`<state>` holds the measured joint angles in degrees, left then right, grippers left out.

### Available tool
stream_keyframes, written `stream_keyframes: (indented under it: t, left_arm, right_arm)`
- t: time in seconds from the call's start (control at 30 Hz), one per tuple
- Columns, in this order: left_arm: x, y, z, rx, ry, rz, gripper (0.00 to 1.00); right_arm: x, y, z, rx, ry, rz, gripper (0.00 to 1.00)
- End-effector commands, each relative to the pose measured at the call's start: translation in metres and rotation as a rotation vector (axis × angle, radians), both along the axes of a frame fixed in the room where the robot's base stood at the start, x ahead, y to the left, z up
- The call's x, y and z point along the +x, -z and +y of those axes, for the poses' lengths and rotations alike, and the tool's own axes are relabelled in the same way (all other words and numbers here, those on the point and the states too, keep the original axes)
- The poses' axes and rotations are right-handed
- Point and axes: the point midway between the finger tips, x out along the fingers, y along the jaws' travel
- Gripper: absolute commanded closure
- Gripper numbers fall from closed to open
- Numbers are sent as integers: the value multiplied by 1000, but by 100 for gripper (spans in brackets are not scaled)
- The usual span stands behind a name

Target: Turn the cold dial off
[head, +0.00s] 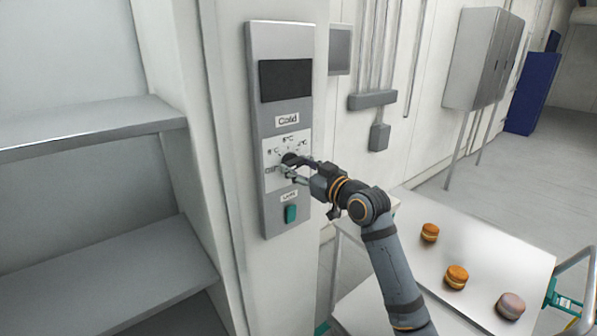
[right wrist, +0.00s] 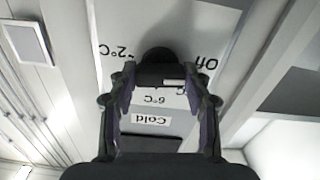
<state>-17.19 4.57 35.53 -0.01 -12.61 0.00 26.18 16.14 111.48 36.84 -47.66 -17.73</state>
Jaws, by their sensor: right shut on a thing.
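The cold dial (head: 289,158) is a small black knob on a grey upright panel (head: 301,222), under a "Cold" label (head: 287,119). Temperature marks surround it, with "Off" (head: 270,169) at its lower left. My right gripper (head: 289,167) is at the dial with its fingers shut on it. In the right wrist view, which shows the panel upside down, the dark dial (right wrist: 158,57) is between the fingertips. A short white mark (right wrist: 173,82) shows there; which setting the dial points to I cannot tell. My left gripper is not in view.
A dark display (head: 286,80) is above the dial and a green switch (head: 291,213) below it. Metal shelves (head: 95,125) stand at the left. A cart top (head: 490,250) with three macarons (head: 456,276) lies at the lower right, beside my right arm.

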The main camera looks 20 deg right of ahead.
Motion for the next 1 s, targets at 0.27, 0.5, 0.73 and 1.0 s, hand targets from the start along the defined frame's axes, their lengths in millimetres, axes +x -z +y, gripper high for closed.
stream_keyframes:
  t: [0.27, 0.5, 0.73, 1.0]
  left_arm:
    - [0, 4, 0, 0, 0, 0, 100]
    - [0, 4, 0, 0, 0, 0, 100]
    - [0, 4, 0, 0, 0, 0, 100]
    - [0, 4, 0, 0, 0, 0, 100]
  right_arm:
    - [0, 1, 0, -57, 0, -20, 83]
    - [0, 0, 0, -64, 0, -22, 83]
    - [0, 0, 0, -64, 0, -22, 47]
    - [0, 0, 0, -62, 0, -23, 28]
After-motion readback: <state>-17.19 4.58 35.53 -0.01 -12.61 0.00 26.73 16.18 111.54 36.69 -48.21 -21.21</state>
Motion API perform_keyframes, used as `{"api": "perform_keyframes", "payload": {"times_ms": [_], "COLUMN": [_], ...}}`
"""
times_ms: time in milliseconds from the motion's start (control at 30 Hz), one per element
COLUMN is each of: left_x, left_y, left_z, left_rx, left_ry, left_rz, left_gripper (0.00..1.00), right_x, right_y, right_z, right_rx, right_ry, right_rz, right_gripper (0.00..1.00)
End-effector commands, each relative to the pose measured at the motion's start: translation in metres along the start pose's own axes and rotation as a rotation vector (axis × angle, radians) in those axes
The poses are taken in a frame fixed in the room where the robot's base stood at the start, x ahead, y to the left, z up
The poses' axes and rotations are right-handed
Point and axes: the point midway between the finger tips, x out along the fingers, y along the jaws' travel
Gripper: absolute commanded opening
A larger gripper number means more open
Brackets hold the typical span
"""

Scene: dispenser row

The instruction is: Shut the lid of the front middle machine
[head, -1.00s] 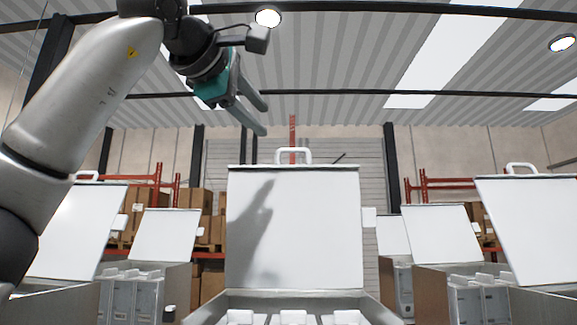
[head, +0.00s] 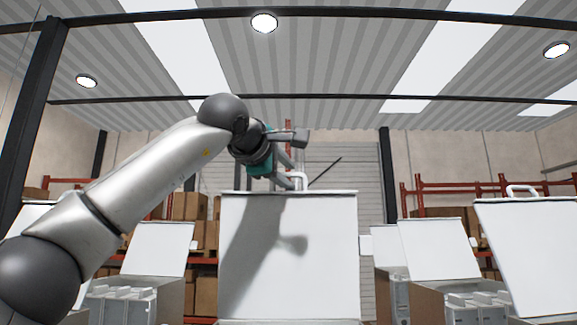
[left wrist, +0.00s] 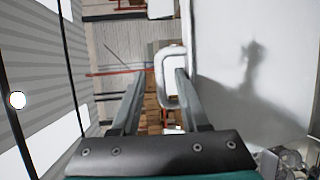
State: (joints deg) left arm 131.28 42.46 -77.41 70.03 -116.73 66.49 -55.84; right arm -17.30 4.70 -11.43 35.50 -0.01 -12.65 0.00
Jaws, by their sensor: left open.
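The lid (head: 325,265) of the front middle machine is a white panel standing raised, close to upright, with a white loop handle (head: 300,180) on its top edge. The machine's body is almost wholly below the head view. My left gripper (head: 285,166) is at the handle, just above the lid's top edge, and hides part of the handle. In the left wrist view the gripper (left wrist: 161,72) is open. The handle (left wrist: 159,78) shows between its two fingers, nearer the right one. I cannot tell whether they touch. My right gripper is not in view.
Other machines with raised lids stand around: one at right (head: 528,250), one behind at right (head: 435,248) and one behind at left (head: 158,248). Shelves with cardboard boxes (head: 190,207) are farther back.

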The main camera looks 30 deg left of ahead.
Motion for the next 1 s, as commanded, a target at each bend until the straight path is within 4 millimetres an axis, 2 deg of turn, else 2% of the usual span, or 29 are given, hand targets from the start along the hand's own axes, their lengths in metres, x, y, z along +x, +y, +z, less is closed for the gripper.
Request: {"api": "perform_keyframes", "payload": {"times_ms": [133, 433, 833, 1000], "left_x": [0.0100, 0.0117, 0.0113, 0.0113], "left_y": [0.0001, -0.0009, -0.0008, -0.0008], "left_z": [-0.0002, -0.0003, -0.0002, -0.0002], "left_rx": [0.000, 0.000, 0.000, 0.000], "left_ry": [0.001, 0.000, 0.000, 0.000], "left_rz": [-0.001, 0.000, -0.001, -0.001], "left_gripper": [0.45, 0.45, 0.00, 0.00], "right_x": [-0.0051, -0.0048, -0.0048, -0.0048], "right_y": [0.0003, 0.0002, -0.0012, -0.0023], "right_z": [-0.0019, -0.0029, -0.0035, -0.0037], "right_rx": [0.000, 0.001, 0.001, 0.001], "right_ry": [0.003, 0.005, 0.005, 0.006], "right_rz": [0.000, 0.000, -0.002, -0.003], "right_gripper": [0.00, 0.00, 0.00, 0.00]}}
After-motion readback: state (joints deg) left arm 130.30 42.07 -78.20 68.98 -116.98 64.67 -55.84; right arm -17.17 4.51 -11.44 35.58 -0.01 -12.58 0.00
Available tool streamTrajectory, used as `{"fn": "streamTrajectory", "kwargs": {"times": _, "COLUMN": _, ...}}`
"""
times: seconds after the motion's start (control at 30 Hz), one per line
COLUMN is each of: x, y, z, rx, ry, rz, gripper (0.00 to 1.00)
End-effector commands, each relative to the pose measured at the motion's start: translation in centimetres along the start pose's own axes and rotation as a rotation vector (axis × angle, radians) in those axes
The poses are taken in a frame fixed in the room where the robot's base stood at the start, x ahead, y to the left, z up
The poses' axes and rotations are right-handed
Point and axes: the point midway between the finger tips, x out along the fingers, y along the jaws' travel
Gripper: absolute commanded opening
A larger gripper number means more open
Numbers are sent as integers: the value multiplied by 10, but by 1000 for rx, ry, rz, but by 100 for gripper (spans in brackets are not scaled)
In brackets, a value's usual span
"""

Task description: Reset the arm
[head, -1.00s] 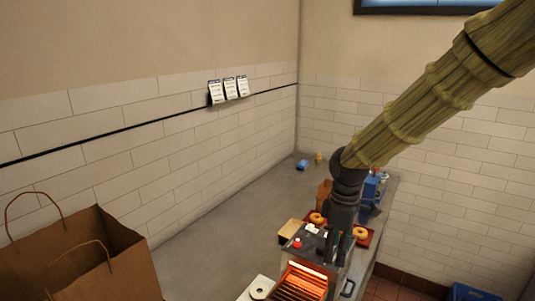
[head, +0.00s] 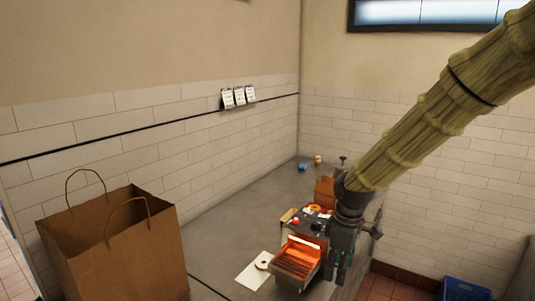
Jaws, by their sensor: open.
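My arm, in a yellowish ribbed sleeve, comes in from the upper right of the head view. My gripper (head: 343,264) hangs at its end, fingers down, at the right side of the glowing oven (head: 298,258). Its fingers are apart, with greenish parts near the tips, and I see nothing between them. The gripper and wrist hide part of the counter and whatever stands behind them. Whether the gripper touches the oven I cannot tell.
A brown paper bag (head: 125,250) stands at the left. A bagel (head: 263,265) lies on a white board (head: 250,275) left of the oven. A brown box (head: 324,190) stands behind. A blue bin (head: 466,289) is on the floor. The counter's middle (head: 240,225) is clear.

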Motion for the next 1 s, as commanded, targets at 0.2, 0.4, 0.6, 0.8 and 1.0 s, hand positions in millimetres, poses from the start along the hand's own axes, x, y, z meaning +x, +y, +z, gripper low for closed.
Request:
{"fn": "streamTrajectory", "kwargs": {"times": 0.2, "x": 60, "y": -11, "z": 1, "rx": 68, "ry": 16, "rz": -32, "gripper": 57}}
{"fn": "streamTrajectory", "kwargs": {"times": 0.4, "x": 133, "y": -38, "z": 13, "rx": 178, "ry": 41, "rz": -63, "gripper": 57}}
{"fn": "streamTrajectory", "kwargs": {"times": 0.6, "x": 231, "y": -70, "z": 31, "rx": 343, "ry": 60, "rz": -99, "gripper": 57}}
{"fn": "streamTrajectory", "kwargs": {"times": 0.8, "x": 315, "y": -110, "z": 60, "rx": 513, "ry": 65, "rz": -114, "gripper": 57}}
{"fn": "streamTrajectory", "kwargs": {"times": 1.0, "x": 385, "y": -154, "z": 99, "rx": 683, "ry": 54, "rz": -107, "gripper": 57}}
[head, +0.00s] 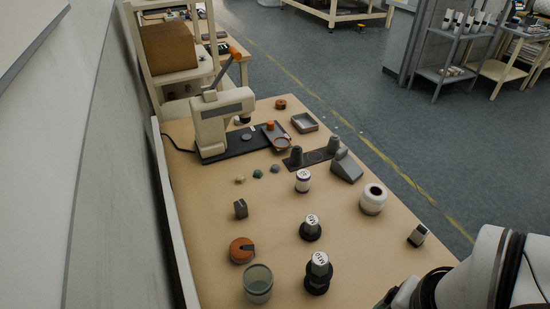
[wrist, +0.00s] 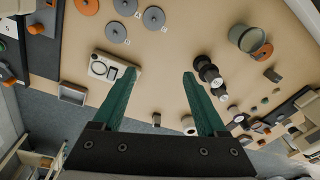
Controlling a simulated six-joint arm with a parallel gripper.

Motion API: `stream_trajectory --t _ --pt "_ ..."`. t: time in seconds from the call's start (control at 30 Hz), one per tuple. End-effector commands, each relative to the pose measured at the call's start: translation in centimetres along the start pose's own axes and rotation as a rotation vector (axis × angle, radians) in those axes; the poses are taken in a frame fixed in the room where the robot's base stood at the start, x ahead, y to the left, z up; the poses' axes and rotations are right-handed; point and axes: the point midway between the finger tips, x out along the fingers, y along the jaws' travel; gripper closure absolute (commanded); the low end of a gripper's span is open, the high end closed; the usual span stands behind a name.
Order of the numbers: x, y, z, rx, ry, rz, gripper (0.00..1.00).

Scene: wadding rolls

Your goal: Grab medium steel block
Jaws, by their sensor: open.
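Two small grey blocks stand on the tan table; I cannot tell for sure which is the medium steel one. One grey block (head: 418,236) is near the table's right edge in the head view; it seems to be the small block (wrist: 157,119) between my fingers' lines in the wrist view. A darker block (head: 241,209) stands at the left; it seems to show at the right of the wrist view (wrist: 272,75). My gripper (wrist: 161,73) has green fingers spread wide, with nothing between them. Its fingers are out of the head view.
A white roll (head: 373,199), an orange disc (head: 242,251) and a clear jar (head: 258,284) are nearby. A beige machine (head: 222,115) stands at the back. Grey lettered discs (wrist: 154,19) lie elsewhere.

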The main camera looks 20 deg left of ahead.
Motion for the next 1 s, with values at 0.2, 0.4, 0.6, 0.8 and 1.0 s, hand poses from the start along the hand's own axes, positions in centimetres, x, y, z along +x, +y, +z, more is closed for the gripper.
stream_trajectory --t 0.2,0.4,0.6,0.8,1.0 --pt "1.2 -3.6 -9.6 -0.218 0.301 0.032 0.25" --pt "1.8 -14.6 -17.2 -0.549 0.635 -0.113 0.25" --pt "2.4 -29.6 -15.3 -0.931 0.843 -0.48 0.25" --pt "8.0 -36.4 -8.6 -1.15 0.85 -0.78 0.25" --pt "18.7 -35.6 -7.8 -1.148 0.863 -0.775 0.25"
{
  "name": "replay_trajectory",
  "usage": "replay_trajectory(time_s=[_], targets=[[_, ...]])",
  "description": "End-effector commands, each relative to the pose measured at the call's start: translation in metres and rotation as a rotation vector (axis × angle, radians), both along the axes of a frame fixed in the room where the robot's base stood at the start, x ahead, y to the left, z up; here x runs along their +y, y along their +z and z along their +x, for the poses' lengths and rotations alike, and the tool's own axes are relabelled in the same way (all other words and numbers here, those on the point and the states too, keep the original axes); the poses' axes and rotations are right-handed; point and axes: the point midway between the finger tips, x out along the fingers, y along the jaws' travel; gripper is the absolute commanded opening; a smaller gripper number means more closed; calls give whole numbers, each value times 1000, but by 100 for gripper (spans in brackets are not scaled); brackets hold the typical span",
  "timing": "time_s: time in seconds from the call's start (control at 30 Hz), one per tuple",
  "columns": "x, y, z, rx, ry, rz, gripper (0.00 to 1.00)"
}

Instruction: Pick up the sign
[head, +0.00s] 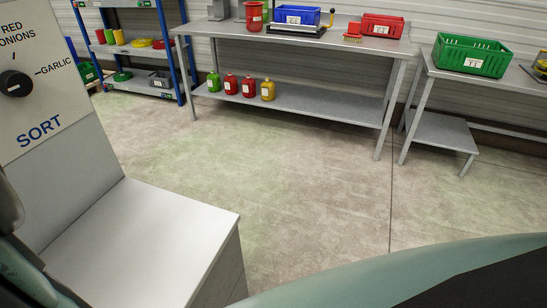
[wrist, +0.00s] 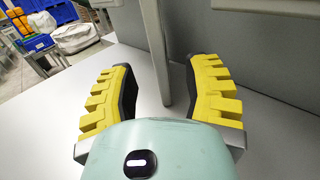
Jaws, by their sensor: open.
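No thing that I can surely call the sign shows. In the wrist view, my gripper (wrist: 162,78) is open, with its two yellow-ridged fingers spread wide. A thin grey upright post (wrist: 157,45) stands ahead, in line with the gap between the fingers. The post's top is cut off by the frame, so I cannot tell whether it belongs to a sign. Nothing is held. In the head view, a light panel (head: 60,95) at the left is lettered "RED ONIONS", "GARLIC" and "SORT" and has a black knob (head: 15,83). My gripper is not seen in the head view.
A white surface (wrist: 65,110) lies under my gripper, with a grey wall (wrist: 240,60) close on the right. In the head view, a steel table (head: 290,40) with bins and bottles, a shelf rack (head: 140,48) and a side table (head: 440,130) stand beyond clear floor (head: 290,170).

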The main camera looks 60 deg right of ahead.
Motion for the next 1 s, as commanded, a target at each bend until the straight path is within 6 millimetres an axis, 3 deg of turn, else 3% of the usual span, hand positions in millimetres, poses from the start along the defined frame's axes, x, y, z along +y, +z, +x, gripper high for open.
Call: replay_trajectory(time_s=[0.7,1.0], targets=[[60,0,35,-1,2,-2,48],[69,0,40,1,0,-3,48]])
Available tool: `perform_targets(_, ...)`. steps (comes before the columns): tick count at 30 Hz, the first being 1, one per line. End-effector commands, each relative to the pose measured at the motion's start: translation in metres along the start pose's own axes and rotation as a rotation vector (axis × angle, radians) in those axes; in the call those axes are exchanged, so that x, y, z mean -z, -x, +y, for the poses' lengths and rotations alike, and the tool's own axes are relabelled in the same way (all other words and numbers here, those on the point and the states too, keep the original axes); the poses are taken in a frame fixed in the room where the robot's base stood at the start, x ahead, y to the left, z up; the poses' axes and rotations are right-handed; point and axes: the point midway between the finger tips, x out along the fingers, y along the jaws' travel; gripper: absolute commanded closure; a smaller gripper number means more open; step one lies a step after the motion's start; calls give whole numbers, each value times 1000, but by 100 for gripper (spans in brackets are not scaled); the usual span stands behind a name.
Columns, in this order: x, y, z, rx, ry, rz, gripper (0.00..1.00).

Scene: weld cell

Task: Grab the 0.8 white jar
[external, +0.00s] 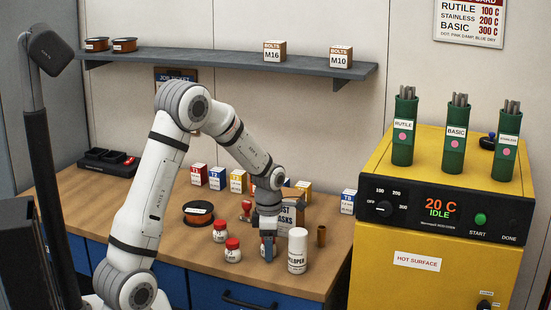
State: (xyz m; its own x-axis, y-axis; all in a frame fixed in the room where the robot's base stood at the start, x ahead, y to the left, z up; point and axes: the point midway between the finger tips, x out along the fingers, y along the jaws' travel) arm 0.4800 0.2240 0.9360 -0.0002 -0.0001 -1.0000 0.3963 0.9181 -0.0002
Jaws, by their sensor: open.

#### Set task
Give again, word for word, the lines starting at the line that has "Order of the" and ending at the line that has "Your goal: Grab medium steel block", with both of those lines included and nothing else.

#### Solution to this exercise
Order of the numbers: x, y, z, rx, ry, rz, gripper (0.00..1.00).

Scene: wadding rolls

Your goal: Grab medium steel block

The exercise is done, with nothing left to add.